Stradivarius Story HERO

ACO acquires third Golden Age Stradivarius violin

Hear the 1732 'ex-Dollfus' Stradivarius violin at the ACO's Bach concerts, touring nationally from 18 June.

The ACO has acquired its third extraordinary 'Golden Age' Stradivarius violin, the 1732 'ex-Dollfus' Stradivarius, on loan from an anonymous benefactor.

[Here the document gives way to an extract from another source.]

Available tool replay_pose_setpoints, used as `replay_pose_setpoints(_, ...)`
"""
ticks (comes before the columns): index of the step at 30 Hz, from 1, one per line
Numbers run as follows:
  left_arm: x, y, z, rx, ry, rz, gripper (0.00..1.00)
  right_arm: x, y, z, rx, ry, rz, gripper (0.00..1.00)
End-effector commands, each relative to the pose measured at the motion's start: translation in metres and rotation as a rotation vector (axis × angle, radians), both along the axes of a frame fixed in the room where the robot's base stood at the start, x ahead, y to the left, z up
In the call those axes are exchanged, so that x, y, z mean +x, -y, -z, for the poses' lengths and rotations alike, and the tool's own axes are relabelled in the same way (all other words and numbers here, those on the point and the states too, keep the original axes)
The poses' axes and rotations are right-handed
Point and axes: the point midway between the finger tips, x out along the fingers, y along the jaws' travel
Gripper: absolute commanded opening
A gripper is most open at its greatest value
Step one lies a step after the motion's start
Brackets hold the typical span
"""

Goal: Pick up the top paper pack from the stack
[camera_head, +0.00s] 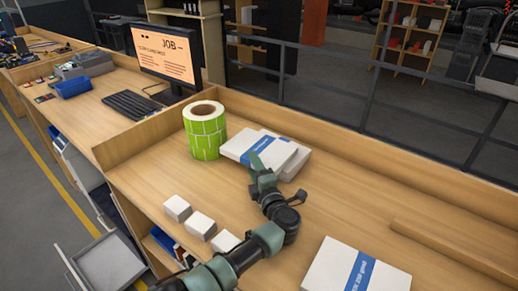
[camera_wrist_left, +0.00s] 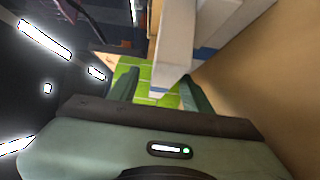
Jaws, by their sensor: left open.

This spectacular nearly 300-year-old instrument will be played by ACO Principal Violin Helena Rathbone and joins the only other two Stradivarius instruments played within an Australian orchestra: the 1726 ‘Belgiorno’ Stradivarius violin, owned by ACO Chairman Guido Belgiorno-Nettis and played by ACO Principal Violin Satu Vänskä, and the 1728/29 Stradivarius violin, owned by the ACO Instrument Fund and currently played by ACO violinist Mark Ingwersen.
Helena describes the opportunity to be the custodian of the ‘ex-Dollfus’ Stradivarius as a dream come true: “It is an unbelievably wonderful privilege to be the custodian of such a fine instrument. I am so looking forward to getting to know the ‘ex-Dollfus’ more intimately as we play many concerts and tell many stories together through music.
“This violin stands out as having an incredibly even tone across all its registers as if there is no weak spot. Its tone is remarkably strong, yet beautifully sweet and richly warm. As a player, the ex-Dollfus feels utterly reliable as if it is there to help you bring out exactly which ever shade of tone colour you want. It is a dream come true and a journey that I hugely appreciate being given the opportunity to explore and experience.”
The ACO has one of the finest instrument collections of any orchestra in the world, with ten precious Golden Age string instruments played by its internationally renowned virtuoso musicians.
“We are absolutely delighted for the ACO to be the custodian of a third precious Stradivarius violin,” said ACO Managing Director Richard Evans. “The ACO has one of the finest instrument collections of any orchestra in the world and the 1732 ‘ex-Dollfus’ Stradivarius, with its stunning tonal qualities, will make an extraordinary contribution to the ACO’s distinctive sound.
“We are extremely grateful to the owner of this magnificent instrument for making it available to the ACO, where it will be heard by audiences in metropolitan and regional concert venues across Australia, and internationally.” 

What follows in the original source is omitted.